Wednesday, October 15, 2008

Sauvignon Blanc

Sauvignon Blanc

Sauvignon Blanc is a green-skinned grape variety, which originates from the Bordeaux region of France. The grape gets its name from the French word sauvage ("wild") and blanc ("white") due to its early origins as an indigenous grape in South West France. It is now planted in many of the world's wine regions, producing a crisp, dry, and refreshing white varietal wine. Conversely, the grape is also a component of the famous dessert wines from Sauternes and Barsac. Sauvignon blanc is widely cultivated in France, Australia, New Zealand, South Africa, California, and South America.

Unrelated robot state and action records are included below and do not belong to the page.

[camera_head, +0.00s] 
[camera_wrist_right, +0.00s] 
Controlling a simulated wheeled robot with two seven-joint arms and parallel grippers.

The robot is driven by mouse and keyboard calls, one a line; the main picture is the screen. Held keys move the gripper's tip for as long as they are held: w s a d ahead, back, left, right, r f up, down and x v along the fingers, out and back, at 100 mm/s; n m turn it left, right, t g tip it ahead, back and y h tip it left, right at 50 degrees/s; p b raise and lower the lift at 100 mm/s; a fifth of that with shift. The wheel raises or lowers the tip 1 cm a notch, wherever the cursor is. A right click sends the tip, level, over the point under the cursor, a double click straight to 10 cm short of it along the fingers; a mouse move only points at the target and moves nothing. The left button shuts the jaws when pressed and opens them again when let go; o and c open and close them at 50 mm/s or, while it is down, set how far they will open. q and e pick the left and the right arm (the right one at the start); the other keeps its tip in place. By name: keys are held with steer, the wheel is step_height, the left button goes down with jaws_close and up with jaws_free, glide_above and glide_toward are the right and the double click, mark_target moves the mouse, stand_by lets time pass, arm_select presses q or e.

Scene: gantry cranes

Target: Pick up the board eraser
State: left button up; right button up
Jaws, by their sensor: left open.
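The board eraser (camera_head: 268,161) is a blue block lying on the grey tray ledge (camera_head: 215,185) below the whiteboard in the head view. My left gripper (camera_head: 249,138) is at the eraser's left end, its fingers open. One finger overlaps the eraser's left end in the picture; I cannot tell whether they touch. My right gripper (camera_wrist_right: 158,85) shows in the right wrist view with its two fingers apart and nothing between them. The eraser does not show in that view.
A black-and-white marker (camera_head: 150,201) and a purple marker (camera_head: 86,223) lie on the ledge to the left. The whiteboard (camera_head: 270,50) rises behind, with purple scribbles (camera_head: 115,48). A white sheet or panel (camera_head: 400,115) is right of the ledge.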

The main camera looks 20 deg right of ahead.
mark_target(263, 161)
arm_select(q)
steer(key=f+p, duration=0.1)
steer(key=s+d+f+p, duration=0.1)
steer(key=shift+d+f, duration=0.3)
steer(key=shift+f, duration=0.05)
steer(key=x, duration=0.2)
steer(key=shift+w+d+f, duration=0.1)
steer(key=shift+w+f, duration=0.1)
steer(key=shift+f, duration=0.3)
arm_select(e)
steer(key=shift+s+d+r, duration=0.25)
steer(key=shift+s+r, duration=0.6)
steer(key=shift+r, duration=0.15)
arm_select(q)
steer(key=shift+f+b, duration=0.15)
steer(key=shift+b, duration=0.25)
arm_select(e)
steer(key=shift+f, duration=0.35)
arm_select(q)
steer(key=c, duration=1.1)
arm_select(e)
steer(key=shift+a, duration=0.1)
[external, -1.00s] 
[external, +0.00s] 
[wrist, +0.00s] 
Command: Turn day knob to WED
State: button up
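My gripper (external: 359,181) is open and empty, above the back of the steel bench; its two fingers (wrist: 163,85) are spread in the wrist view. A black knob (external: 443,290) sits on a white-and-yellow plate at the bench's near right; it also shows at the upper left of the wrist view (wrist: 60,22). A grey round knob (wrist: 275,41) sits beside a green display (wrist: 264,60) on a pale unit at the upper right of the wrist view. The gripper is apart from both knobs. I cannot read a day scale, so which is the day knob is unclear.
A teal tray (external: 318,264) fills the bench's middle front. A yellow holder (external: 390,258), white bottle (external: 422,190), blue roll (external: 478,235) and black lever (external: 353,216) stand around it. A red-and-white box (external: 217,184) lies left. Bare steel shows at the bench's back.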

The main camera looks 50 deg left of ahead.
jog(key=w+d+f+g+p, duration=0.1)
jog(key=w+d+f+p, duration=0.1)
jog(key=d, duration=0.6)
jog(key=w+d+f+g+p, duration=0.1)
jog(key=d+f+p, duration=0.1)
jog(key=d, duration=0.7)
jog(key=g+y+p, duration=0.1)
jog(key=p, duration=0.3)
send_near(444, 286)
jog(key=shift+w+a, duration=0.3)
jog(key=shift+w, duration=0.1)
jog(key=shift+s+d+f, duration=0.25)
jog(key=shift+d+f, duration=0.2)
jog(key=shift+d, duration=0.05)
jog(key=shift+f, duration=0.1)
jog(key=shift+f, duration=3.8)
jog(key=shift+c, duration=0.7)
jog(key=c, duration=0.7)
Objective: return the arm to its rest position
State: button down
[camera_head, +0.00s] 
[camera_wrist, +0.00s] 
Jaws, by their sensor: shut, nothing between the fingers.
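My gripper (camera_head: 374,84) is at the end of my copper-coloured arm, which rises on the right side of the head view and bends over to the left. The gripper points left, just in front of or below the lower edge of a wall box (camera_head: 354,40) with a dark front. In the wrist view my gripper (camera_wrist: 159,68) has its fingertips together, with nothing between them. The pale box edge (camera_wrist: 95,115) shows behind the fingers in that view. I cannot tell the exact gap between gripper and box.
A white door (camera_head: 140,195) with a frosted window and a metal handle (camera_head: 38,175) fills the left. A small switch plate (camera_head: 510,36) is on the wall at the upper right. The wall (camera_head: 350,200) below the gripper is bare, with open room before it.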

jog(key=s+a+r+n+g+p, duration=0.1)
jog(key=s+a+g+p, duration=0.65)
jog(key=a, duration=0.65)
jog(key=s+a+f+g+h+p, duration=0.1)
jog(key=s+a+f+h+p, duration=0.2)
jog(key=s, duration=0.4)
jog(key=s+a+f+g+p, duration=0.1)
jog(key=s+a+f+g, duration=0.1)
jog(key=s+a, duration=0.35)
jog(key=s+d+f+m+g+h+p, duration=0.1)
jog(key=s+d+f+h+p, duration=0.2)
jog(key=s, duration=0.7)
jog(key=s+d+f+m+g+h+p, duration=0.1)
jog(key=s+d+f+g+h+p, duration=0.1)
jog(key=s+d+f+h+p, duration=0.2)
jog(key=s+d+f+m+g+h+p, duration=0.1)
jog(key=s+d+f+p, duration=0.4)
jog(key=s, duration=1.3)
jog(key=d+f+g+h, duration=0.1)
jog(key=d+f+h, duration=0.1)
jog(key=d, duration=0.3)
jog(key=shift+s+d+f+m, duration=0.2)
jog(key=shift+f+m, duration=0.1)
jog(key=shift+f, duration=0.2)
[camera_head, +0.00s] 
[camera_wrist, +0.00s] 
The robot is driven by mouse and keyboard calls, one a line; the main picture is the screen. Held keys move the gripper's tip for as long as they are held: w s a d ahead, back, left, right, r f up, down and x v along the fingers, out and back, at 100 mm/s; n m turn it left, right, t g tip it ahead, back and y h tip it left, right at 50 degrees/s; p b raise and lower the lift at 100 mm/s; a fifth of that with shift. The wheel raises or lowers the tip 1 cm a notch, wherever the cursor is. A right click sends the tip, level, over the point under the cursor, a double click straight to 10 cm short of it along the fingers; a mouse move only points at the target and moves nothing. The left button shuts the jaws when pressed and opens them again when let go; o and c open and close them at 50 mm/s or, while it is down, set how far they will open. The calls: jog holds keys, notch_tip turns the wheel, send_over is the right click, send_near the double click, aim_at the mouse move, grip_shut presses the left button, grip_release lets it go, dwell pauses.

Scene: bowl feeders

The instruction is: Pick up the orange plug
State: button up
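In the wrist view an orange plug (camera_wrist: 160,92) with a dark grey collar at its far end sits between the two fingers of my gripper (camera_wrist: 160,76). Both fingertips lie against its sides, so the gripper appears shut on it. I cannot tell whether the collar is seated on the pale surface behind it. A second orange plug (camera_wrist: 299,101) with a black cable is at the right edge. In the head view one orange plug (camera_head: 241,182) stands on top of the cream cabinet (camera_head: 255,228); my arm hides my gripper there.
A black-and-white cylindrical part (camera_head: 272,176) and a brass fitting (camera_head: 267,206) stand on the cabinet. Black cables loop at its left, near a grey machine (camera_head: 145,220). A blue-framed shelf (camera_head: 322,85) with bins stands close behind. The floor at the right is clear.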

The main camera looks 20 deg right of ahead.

Depending on the climate, the flavor can range from aggressively grassy to sweetly tropical. Wine experts have used the phrase "crisp, elegant, and fresh" as a favorable description of Sauvignon Blanc from the Loire Valley and New Zealand. Sauvignon blanc, when slightly chilled, pairs well with fish or cheese, particularly Chèvre. It is also known as one of the few wines that can pair well with sushi.

Along with Riesling, Sauvignon blanc was one of the first fine wines to be bottled with a screwcap in commercial quantities, especially by New Zealand producers. The wine is usually consumed young, as it does not particularly benefit from aging. Dry and sweet white Bordeaux, typically made with Sauvignon blanc as a major component, is the one exception.

The Sauvignon Blanc grape traces its origins to western France in the Loire Valley and Bordeaux Regions. At some point in the 18th century, the vine paired with Cabernet Franc to parent the Cabernet Sauvignon vine in Bordeaux. In the 19th century, plantings in Bordeaux were often interspersed with Sauvignon vert (In Chile, known as Sauvignonasse) as well as the Sauvignon blanc pink mutation Sauvignon gris. Prior to the phylloxera epidemic, the insect plague that devastated French vineyards in the 19th century, these interspersed cuttings were transported to Chile where the field blends are still common today. Despite the similarity in names, Sauvignon Blanc has no known relation to the Sauvignon Rosé mutation found in the Loire Valley of France.

The first cuttings of Sauvignon Blanc were brought to California by Charles Wetmore, founder of Cresta Blanca winery, in the 1880s. These cuttings came from the Sauternes vineyards of Château d'Yquem. The plantings produced well in Livermore Valley. Eventually, the wine acquired the alias of "Fumé Blanc" in California by promotion of Robert Mondavi in 1968. The grape was first introduced to New Zealand in the 1970s as an experimental planting to blended with Müller-Thurgau.